KOMMT es dir manchmal so vor, als wenn du deinen Eltern nichts recht machen kannst? Hast du das Gefühl, daß jede deiner Handlungen genau beobachtet wird und daß du oft kritisiert wirst, aber nie vor deinen Eltern bestehst? Wenn ja, dann hast du vielleicht das Empfinden, daß sie ständig mit dir unzufrieden sind.

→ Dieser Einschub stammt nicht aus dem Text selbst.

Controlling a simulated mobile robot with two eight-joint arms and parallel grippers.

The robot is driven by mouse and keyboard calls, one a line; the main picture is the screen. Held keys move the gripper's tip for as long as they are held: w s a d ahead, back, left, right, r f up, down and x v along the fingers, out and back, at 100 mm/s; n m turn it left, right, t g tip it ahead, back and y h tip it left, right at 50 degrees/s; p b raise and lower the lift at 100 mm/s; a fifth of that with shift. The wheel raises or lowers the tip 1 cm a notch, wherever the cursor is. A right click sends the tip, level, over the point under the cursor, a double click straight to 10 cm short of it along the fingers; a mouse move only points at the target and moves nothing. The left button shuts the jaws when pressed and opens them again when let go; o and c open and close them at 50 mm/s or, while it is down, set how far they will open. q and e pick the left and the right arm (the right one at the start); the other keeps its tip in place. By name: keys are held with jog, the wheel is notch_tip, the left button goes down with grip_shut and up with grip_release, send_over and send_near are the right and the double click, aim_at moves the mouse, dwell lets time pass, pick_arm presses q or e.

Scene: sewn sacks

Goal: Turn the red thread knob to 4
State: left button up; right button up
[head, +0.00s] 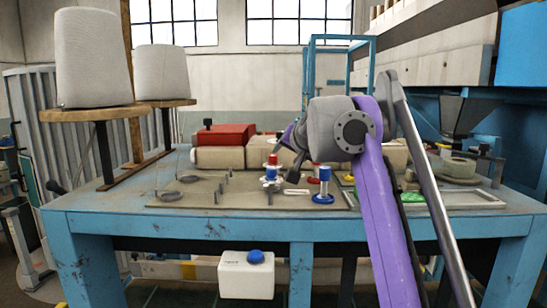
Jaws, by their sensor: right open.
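One red knob (272,160) tops a short stack with blue and white parts. I cannot tell which is the thread knob, and no numbers are legible. My right gripper (286,161) is open, just right of the first stack and left of the second. It appears empty; contact with either stack cannot be made out. My left gripper is out of view.
The blue table (180,225) holds a red box (222,134) on beige sacks and several thin upright pins. Two large thread cones (92,58) stand at the left. A white box with a blue button (255,257) hangs at the front.

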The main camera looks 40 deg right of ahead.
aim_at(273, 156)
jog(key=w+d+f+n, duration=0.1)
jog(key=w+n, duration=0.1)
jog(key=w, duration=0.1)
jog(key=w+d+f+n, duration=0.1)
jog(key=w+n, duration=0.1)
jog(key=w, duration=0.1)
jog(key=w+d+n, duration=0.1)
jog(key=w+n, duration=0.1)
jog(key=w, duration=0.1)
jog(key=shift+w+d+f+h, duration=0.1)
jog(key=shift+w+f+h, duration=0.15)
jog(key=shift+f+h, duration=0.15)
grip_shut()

Doch es geht dir nicht allein so. Dr. Joyce L. Vedral meint: „Die meisten Jugendlichen berichten, daß ihre Eltern herumnörgeln. ... Sie reiten auf allem herum: von der Ordnung in deinem Zimmer bis zum Müll, den du wegtragen sollst; von deiner Badezimmerbenutzung bis zu deiner Kleidung; von der Wahl der Freunde bis zu den Zensuren und Hausaufgaben.“ Das mag dir verständlicherweise manchmal auf die Nerven gehen, aber es ist nicht unbedingt etwas Schlechtes. Es ist ganz normal, daß Eltern ihre Kinder in Zucht nehmen und sie zurechtweisen; dadurch beweisen sie unter anderem ihre Liebe. In der Bibel heißt es, daß ein Vater „einen Sohn, an dem er Gefallen findet“, zurechtweisen wird (Sprüche 3:12).
Würdest du dich nicht fragen, ob sich deine Eltern überhaupt um dich kümmern, wenn sie dich nie zurechtweisen würden? (Sprüche 13:24; vergleiche Hebräer 12:8). Du kannst daher dankbar sein, daß du Eltern hast, denen so sehr an dir gelegen ist, daß sie dich zurechtweisen. Schließlich bist du jung und relativ unerfahren; Zurechtweisung kann ab und zu durchaus angebracht sein. Ohne Anleitung könntest du schnell von „den Begierden, die der Jugend eigen sind“, übermannt werden (2. Timotheus 2:22).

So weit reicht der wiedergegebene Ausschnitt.